───── Supplied material ─────

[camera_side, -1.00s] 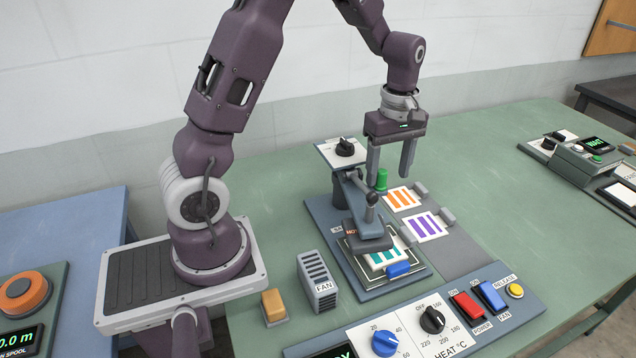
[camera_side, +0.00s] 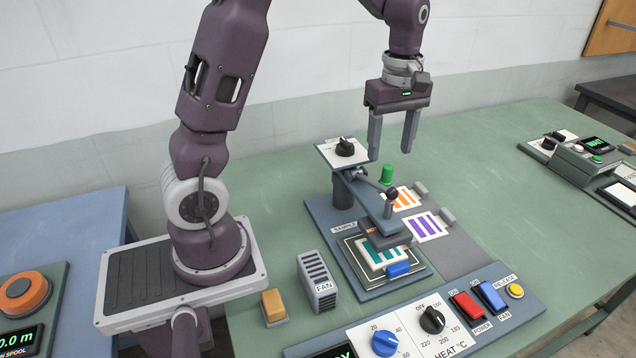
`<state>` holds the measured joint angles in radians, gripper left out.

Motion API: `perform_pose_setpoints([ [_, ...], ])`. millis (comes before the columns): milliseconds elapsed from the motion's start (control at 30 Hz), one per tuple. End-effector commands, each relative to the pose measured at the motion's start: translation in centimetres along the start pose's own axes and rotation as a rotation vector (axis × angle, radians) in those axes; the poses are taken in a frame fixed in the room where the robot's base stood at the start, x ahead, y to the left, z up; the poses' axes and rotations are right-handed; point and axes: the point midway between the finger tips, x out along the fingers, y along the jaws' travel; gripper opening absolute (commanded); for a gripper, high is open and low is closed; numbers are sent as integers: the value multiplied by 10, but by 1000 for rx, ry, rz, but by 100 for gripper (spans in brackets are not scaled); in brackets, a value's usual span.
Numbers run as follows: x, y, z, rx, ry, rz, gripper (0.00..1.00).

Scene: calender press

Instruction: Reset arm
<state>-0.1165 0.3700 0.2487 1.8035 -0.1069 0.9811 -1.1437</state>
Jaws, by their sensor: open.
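My gripper (camera_side: 390,151) is open and empty, pointing down, with its two fingers apart. In this view its fingertips appear just above and beside a green knob (camera_side: 386,174), clear of the press.
Orange-striped (camera_side: 404,198) and purple-striped (camera_side: 425,227) cards lie right of the press. A fan box (camera_side: 318,281) and yellow block (camera_side: 273,305) stand at left front. A control panel (camera_side: 430,318) runs along the front.

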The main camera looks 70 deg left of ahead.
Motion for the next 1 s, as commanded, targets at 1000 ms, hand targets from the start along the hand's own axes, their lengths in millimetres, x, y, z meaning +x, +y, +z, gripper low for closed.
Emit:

─────

Task to carry out: Without the pictures, write out the whole listing above exactly as it appears.

Written reply:
[camera_side, -1.00s] 
[camera_side, +0.00s] 
`<state>` holds the measured joint angles in radians, gripper left out.

Motion API: `perform_pose_setpoints([ [_, ...], ])`. millis (comes before the columns): milliseconds elapsed from the motion's start (control at 30 Hz), one per tuple. End-effector commands, each relative to the pose measured at the motion's start: translation in centimetres along the start pose's own axes and rotation as a rotation vector (axis × angle, radians) in those axes; the poses are taken in a frame fixed in the room where the robot's base stood at the start, x ahead, y to the left, z up; the poses' axes and rotations are right-handed; point and axes: the point midway between the finger tips, x out along the fingers, y along the jaws' travel; gripper opening absolute (commanded); for a gripper, high is open and low is closed; numbers are sent as integers: the value multiplied by 10, but by 1000 for rx, ry, rz, but by 100 for gripper (spans in brackets are not scaled); in brackets, a value's usual span.
Numbers run as follows: x, y, z, rx, ry, rz, gripper (0.00..1.00).

Scene: calender press

Instruction: Reset arm
<state>-0.1165 0.3700 0.2487 1.8035 -0.1069 0.9811 -1.1437</state>
Jaws, by their sensor: open.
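My gripper (camera_side: 390,151) is open and empty, pointing down, with its two fingers apart. In this view its fingertips appear just above and beside a green knob (camera_side: 386,174), clear of the press.
Orange-striped (camera_side: 404,198) and purple-striped (camera_side: 425,227) cards lie right of the press. A fan box (camera_side: 318,281) and yellow block (camera_side: 273,305) stand at left front. A control panel (camera_side: 430,318) runs along the front.

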The main camera looks 70 deg left of ahead.
Motion for the next 1 s, as commanded, targets at 1000 ms, hand targets from the start along the hand's own axes, their lengths in millimetres, x, y, z meaning +x, +y, +z, gripper low for closed.
Emit:

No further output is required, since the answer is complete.